Além de sofrerem o peso de Ditaduras, as mulheres tinham uma peculiaridade: serem mulheres. Se sofremos cotidianamente uma violência específica, as presas políticas também não tinham o mesmo tratamento dos homens. No artigo Militância Libertária, da Revista de História da Biblioteca Nacional, pode-se ver que: “A militância era, em si, um instrumento de emancipação. Ao cair nas mãos da repressão e da tortura, essa transgressão de gênero resultava também em punições específicas, como diversas formas de abuso sexual e humilhações sofridas pelas mulheres pelos seus torturadores que eram homens. Foi no exílio que muitas militantes se tornaram feministas.”
Às vezes, paro para pensar que, mesmo a maioria das pessoas sabendo que o estupro era — e ainda é — uma prática de castigo comum em períodos de ditaduras e guerras, não fazemos a ideia da real proporção disso. Uma busca, até mesmo no Wikipedia, podemos nos deparar com dois milhões de mulheres alemãs estupradas na Segunda Guerra, dado existente, mas pouco conhecido. E nas guerras coloniais da África? E nas ditaduras? Quantas foram? Há muita história ainda desconhecida sobre a violência contra a mulher. Pouca gente se preocupa em contabilizar os filhos e filhas desses ventres corrompidos pelo patriarcado, afinal, são inúmeros.

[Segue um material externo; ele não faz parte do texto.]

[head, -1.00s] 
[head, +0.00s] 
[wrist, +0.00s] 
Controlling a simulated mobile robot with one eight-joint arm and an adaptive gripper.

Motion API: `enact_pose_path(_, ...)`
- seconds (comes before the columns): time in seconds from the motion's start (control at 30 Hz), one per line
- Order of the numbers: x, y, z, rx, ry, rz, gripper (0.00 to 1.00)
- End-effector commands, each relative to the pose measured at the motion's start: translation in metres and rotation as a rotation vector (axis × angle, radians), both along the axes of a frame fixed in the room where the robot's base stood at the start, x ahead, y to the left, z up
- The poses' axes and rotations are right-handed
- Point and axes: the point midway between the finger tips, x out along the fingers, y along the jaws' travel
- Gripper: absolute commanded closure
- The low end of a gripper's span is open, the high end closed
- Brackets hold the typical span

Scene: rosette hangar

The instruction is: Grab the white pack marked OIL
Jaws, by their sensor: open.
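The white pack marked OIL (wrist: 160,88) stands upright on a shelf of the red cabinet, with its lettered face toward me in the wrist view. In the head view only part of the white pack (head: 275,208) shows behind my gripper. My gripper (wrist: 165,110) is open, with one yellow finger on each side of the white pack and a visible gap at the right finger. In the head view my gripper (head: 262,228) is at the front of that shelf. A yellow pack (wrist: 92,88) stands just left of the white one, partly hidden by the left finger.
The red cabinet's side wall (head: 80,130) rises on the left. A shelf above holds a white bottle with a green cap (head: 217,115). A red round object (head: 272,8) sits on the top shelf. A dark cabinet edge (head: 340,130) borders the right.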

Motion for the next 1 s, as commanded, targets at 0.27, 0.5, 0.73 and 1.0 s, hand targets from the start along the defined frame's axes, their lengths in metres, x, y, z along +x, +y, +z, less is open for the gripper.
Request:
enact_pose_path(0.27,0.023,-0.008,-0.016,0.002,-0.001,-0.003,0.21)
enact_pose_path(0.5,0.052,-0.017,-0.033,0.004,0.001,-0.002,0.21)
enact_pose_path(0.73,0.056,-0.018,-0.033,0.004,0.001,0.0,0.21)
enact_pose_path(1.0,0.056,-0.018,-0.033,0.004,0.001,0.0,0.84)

Além dessa violência, as mulheres grávidas, além de terem uma gravidez e um parto em péssimas condições, ainda tinham seus filhos tirados de si e não sabiam para onde seriam levados. Olga Benário, ao dar à luz à Anita Prestes, nunca soube que sua filha estaria em boas mãos na família de seu marido. Porém, a maioria das crianças nessa situação eram entregues à desconhecidos. Somente nesse ano tive uma maior conhecimento das “Abuelas de la Plaza de Mayo”, através de uma aula sobre a ditadura na Argentina. Para quem não conhece, é um movimento de senhoras que tiveram seus filhos mortos na ditadura, mas que procuram seus netos. Já os filhos das presas políticas eram levados para a “adoção”, já que, na verdade, muitas dessas crianças eram compradas ilegalmente por casais que não podiam ter filhos.

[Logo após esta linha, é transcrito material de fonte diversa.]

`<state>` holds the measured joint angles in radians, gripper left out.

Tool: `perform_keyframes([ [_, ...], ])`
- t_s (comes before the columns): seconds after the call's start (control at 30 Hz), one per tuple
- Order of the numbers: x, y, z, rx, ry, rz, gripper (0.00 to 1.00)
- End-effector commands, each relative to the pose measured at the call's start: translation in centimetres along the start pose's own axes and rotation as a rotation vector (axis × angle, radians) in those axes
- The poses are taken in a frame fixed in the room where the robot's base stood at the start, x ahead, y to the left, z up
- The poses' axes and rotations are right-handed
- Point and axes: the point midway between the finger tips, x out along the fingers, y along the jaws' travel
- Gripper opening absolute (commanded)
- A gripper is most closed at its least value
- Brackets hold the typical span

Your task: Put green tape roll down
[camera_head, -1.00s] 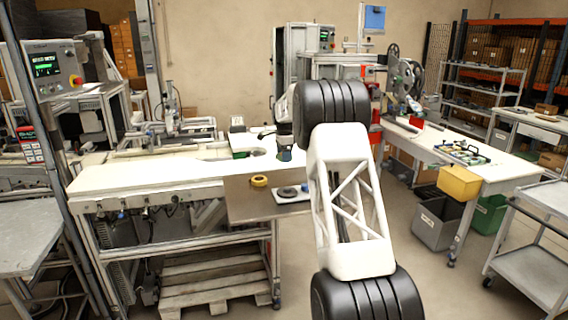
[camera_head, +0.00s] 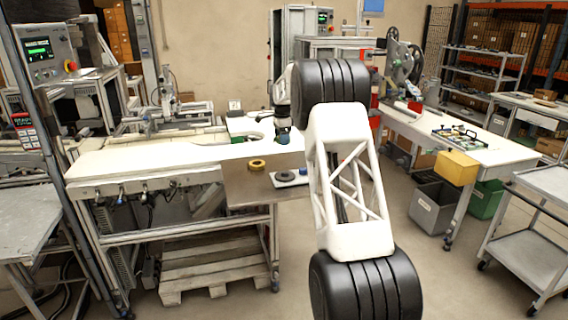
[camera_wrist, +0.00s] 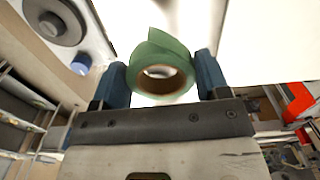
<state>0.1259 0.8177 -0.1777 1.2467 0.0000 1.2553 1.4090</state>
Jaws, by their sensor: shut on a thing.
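The green tape roll (camera_wrist: 163,47) is held between the two blue fingers of my gripper (camera_wrist: 162,75) in the wrist view. Its brown core hole faces the camera. In the head view my gripper (camera_head: 283,136) is small, over the white worktop (camera_head: 130,158) near its right end, behind the brown shelf. The roll cannot be made out there. I cannot tell whether the roll touches the surface beneath it.
A yellow tape roll (camera_head: 257,164) lies on a brown shelf (camera_head: 240,192) at the worktop's front. Beside it is a white plate (camera_head: 292,182) with a dark disc (camera_head: 285,176) and a small blue piece (camera_head: 303,171). The worktop's left part is clear.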

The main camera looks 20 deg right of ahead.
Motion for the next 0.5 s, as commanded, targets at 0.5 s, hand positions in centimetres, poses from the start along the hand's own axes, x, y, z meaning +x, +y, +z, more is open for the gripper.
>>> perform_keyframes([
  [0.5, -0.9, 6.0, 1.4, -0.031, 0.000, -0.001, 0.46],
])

Toda essa violência parece coisa de mais de 50 anos atrás, mas ela não se extinguiu, apenas se modificou. As presas de hoje são totalmente ignoradas no que se refere às suas necessidades específicas, como falta de absorventes e péssimas condições para a amamentação de seus filhos. Com o corpo do homem sendo modelo na sociedade falocêntrica, o sistema reprodutor feminino e suas necessidades são totalmente ignorados, tal como nossos outros direitos.
Hoje, anos depois da ditadura brasileira, muitas presas da época finalmente relatam o que passaram, e elas devem ser ouvidas. A violência cometida contra elas ainda mora ao lado, seja no Brasil, nos conflitos africanos, no Oriente ou em Paris, com seus atentados e refugiadas. Enfim, em qualquer lugar em que haja mulheres. Dar valor à história delas é conhecer a nossa própria e das meninas que virão, pois, como mulheres e feministas, estamos atrás de nossos direitos, mas também da justiça por aquelas que se sacrificaram por eles antes de nós.